§ **WHAT IS EXPECTED**: Set down all of the data that follows word for word, without the images.

----

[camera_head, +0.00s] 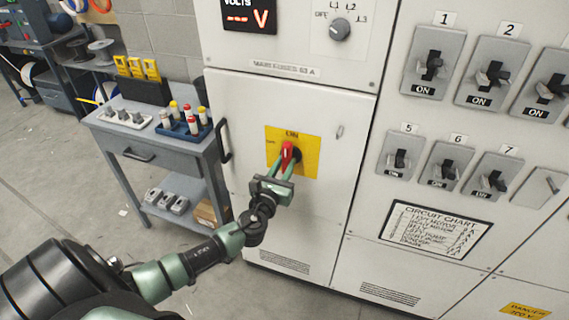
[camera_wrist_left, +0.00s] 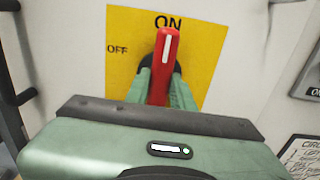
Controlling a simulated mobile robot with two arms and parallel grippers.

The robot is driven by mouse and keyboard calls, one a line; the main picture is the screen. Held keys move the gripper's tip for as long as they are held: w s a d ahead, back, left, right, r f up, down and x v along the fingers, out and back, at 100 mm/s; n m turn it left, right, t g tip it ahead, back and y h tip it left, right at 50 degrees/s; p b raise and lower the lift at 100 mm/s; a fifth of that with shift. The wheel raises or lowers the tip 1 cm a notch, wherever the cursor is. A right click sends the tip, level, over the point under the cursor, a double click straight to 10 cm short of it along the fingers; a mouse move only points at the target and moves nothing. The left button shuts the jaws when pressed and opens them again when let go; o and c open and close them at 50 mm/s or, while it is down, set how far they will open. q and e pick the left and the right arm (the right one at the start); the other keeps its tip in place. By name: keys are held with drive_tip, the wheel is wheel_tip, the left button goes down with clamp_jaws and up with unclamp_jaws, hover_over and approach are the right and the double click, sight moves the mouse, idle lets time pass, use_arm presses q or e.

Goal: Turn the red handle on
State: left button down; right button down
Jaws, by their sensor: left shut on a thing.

----

§ **EXERCISE RESPONSE**:
[camera_head, +0.00s] 
[camera_wrist_left, +0.00s] 
Controlling a simulated mobile robot with two arms and parallel grippers.

The robot is driven by mouse and keyboard calls, one a line; the main picture is the screen. Held keys move the gripper's tip for as long as they are held: w s a d ahead, back, left, right, r f up, down and x v along the fingers, out and back, at 100 mm/s; n m turn it left, right, t g tip it ahead, back and y h tip it left, right at 50 degrees/s; p b raise and lower the lift at 100 mm/s; a fifth of that with shift. The wheel raises or lowers the tip 1 cm a notch, wherever the cursor is. A right click sends the tip, level, over the point under the cursor, a double click straight to 10 cm short of it along the fingers; a mouse move only points at the target and moves nothing. The left button shuts the jaws when pressed and opens them again when let go; o and c open and close them at 50 mm/s or, while it is down, set how far they will open. q and e pick the left and the right arm (the right one at the start); the other keeps its tip in place. By name: keys are held with drive_tip, the wheel is wheel_tip, the left button goes down with clamp_jaws and up with unclamp_jaws, hover_over and approach are the right and the double click, sight moves the mouse, idle lets time pass, use_arm presses q or e.

Goal: Turn the red handle on
State: left button down; right button down
Jaws, by their sensor: left shut on a thing.

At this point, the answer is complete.